Pois é. Ainda assim, a descrição não consegue chegar perto do poderio artístico
oriundo da peça. A história do “suicídio acidental” de um anarquista italiano acusado
de ser um dos responsáveis por uma série de atentados em Roma e Milão adentra
por temas que permanecem atuais, importantíssimos, ainda hoje – justiça,
sensacionalismo, corrupção etc. –, gerando uma comédia inteligente e ácida. Que
o som e a fúria da vida sigam detonando com a fórmula palavrão + gritaria +
personagem suburbano + gostosa de vestido curto, tão comum nas comédias brasileiras.
Vida longa à arte; às favas com as simplificações.
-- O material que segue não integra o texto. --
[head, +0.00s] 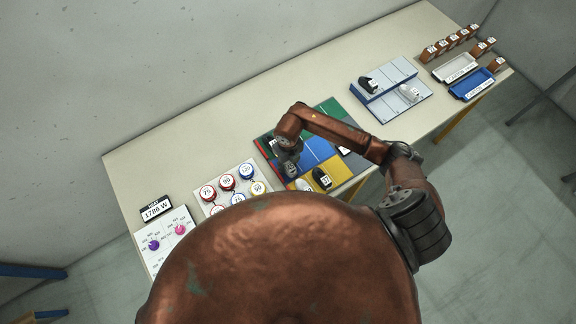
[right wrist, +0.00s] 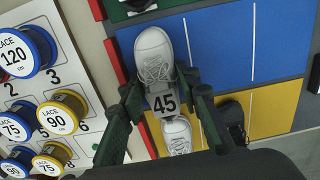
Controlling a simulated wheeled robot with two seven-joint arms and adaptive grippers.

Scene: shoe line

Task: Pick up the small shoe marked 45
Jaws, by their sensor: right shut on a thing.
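A small white shoe (right wrist: 153,52) with white laces has a grey tag marked 45 (right wrist: 165,102) at its heel end. My right gripper (right wrist: 162,96) is shut on this shoe, with a dark green finger on each side of its heel end. The shoe is over the blue part of a coloured mat (right wrist: 220,45); I cannot tell whether it touches the mat. In the head view my right gripper (head: 289,169) is over the mat's left part and largely hides the shoe. My left gripper is not in view.
Close by, a second white shoe (right wrist: 178,136) and a black shoe (right wrist: 231,117) stand on the yellow part. A board with lace spools (head: 228,182) lies left of the mat. A grey-blue stepped stand (head: 392,88) and trays (head: 472,84) are farther right, with bare table between.

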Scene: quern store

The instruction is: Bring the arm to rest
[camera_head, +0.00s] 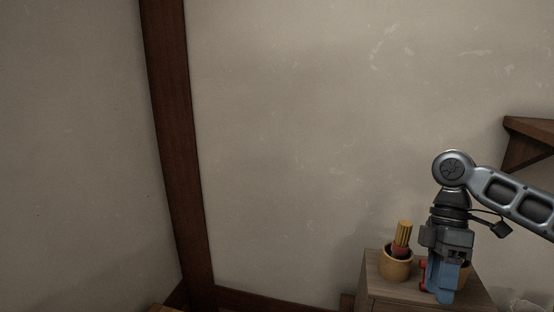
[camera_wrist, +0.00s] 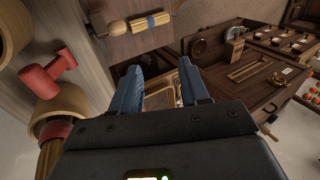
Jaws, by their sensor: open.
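My gripper (camera_head: 441,292) hangs from my arm at the lower right of the head view, its blue fingers pointing down over a wooden cabinet top. In the wrist view my gripper (camera_wrist: 160,70) shows two blue fingers standing apart, with nothing held between them. The arm is bent, with its rounded joint above the gripper and a link running off the right edge.
A tan pot (camera_head: 396,265) holding a yellow-and-red item stands left of the gripper on the cabinet top (camera_head: 384,291). A red mallet-shaped thing (camera_wrist: 48,75) lies close by. A dark wooden bracket (camera_head: 528,143) juts from the wall. The wall area leftward is clear.

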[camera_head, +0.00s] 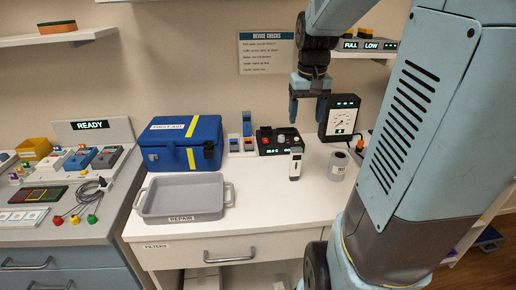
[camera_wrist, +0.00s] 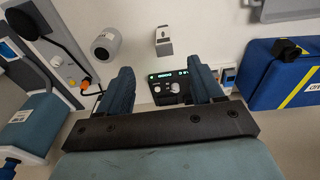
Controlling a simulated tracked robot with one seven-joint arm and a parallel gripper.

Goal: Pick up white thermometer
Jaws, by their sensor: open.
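The white thermometer (camera_head: 296,165) stands upright on the white counter in the head view, a small slim device with a dark display near its top. It appears to be the small white block (camera_wrist: 163,42) in the wrist view, beyond my fingertips. My gripper (camera_head: 307,110) is open and empty, fingers pointing down, above and behind the thermometer and apart from it. In the wrist view my gripper (camera_wrist: 159,78) shows both blue fingers spread, with a black device between them.
The black device (camera_head: 267,145) with green readout stands just behind the thermometer. A grey tray (camera_head: 152,211) and blue case (camera_head: 168,158) are to the left. A grey labelled cylinder (camera_head: 338,166) and gauge (camera_head: 341,118) are to the right. Counter in front of the thermometer is clear.

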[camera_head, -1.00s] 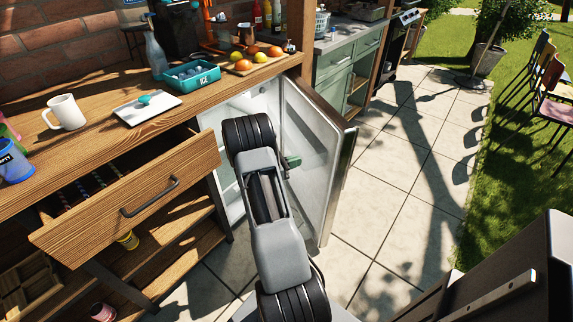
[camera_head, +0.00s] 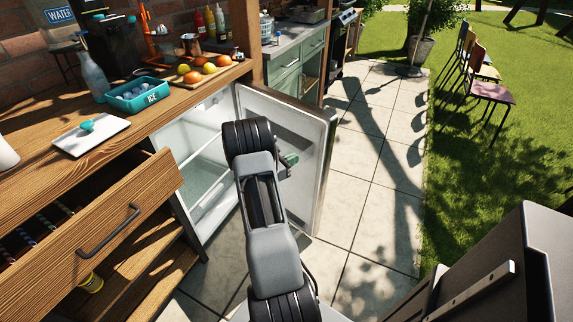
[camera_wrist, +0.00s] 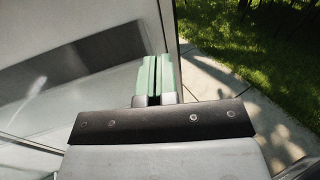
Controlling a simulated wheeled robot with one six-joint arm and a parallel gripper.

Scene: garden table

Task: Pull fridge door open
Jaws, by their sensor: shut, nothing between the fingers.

A morte acidental de um anarquista |
Mais tarde, às 22h, o palco do
Teatro Municipal de Angra dos Reis recebeu o ator Silvero Pereira para a
apresentação da peça/murro Br-Trans,
sobre o universo dos travestis e transexuais brasileiros. Espetáculo
doloridíssimo e impactante. Uma ode à dor e à delícia perigosa de ser o que é
num mundo cada vez mais intolerante, violento e doente. Sozinho, Silvero
interpreta Gisele, Bruna, Babi e tantas outras. Ri, chora, dança, enlouquece e
silencia. Olha o público nos olhos e enxerga a esperança de um povo mais humano
em cada lágrima derramada pela plateia – e são muitas. Enlouquece-nos com sua
entrega, seu talento; enlouquece com tanta tristeza, tamanha dor. É o triunfo
da tragédia em cartaz.
No Brasil do futebol e do
carnaval, somos os campeões em assassinatos de travestis e transexuais. Somos o
7 a 1 da intolerância e a Sapucaí do preconceito. Enquanto não discutirmos
gênero e sexualidade de forma séria – e cada vez mais precoce – nas escolas, na
sociedade e em cada canto deste país, seremos o que sempre fomos: uma turba
embriagada de ódio, prontinha para apedrejar Geni, que está naquela mesa no
fundo do boteco, sozinha, com uma cerveja barata, chorando sem saber o porquê.
Joga pedra, bosta, cuspe, porra, lixo e mijo na Geni. Foda-se ela. Glória a Deus nas alturas da nossa ignorância.